すごくガッカリして、それ以来食べなかったリンガーハット。それを栃木に来てフードコートで食べるようになり、それは大昔東京で食べたときのものと違って、ちゃんとしたものになっていた。

きっと調理法をまともにしたのだろう。

さらに言うと、大学生の頃に食べていたものより美味しくなっていた、かもしれない。と、同時に整えられすぎているとも感じる。いや、昔のほうがもっと肉が入っていた気もする。

おそらく昔は機械で調理せず、店の人がガチで中華鍋で作っていたのではないか。だから、「料理」を出されている感覚が常にあった。

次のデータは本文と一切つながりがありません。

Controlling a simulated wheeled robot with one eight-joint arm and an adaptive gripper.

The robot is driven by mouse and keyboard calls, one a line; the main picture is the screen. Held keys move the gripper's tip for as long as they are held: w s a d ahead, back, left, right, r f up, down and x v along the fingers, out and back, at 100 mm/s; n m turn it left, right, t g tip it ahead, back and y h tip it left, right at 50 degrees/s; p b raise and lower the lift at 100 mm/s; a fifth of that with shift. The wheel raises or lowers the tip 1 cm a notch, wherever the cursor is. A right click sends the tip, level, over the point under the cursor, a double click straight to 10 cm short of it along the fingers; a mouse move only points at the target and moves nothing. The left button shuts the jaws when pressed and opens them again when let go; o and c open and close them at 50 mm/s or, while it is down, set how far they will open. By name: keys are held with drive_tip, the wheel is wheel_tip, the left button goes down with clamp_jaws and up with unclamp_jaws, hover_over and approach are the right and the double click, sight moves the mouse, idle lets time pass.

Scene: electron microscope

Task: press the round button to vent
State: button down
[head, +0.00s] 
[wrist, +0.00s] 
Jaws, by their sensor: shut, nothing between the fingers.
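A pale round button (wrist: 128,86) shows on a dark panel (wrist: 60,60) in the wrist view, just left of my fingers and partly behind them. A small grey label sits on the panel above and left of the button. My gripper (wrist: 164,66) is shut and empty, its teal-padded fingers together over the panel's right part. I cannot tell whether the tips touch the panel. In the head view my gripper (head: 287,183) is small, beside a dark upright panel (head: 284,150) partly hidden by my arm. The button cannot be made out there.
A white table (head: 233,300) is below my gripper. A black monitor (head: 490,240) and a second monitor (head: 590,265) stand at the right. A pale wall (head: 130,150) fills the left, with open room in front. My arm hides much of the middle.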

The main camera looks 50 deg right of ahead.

しかし今のリンガーハットは均一性は高まっても一杯のちゃんぽんにキャラがないというか、マシンメイドの味なのである。それは当たり前で、ぐるぐると回転する筒状の調理器具が野菜を熱しているのだから。

まあ、それが今という時代なのだろう。平均点が高く、粗相がなく、人間味はない。

そういう話は他にもあって、総じて効率よく、手間なく、量産化されるようになったから。

大学生の頃にリンガーハット以上にお世話になったのはジョイフル。ジョイフルは大分の会社だから九州には多い。

この頃のジャンボチーズハンバーグはそれはそれは美味しかった。しかし、栃木に来てこちらにもジョイフルがあるのを知り、当時3歳の愛娘を連れて行ってみたがメニューにはジャンボチーズハンバーグはなくなっていたし、それに近いものを食べてみたけれどガッカリしてしまった。

人間的な個性が出てしまうことを極力避けるのが今という時代で、平均化されていく。さらに広く言えば、それがグローバル化につながる。

とにかく、あらゆるものでレベルは上がった。出来損ないを見つけるほうが難しい。失敗がないから安心だとは言え、おもしろいかと言えばそんなにおもしろくもない。

平均点以上のレシピが様々なジャンルで確立されている。そして、そのレシピも情報が拡散していて、要するに特殊な技能、特殊な努力がなくともある程度はできてしまう。

たまにテレビのインタビューで小学生くらいの子供が答えるのを見る。実によくできた回答で、粗相がない。

しかし、それは大人の社会で流通したフォーマットのある答え方で、自分がどう思ったかを己のハートで語った言葉ではない。表向きの、ちょっと優秀に見える、薄っぺらな言葉。

そういうものが飲食にも普及していて、世の中は美味しくなったけれど、つまらなくはなった。

しかし、そのほうが「優秀」だと評価される。

リンガーハットも店舗によって差のないシステムを構築して全国展開する優秀さを持っている。

だからこそ、優秀でないものが食べたくもなる。決して料理としては洗練されていないんだけど、キャラがあって無比なもの。

美味しさを求めるのではなく、キャラを求める。

優秀でなくていい。多少不味くてもいい。でもキャラがあるもの。

昭和の時代にはそういうものがたくさんあった。

時代が洗練されるにつれて、反時代的に逆行する。いや、昭和がいいとは思わない。昭和のものがほしいとも思わない。ただ効率よく、平均点の高いものがちょっとおもしろくない、そう思うだけ。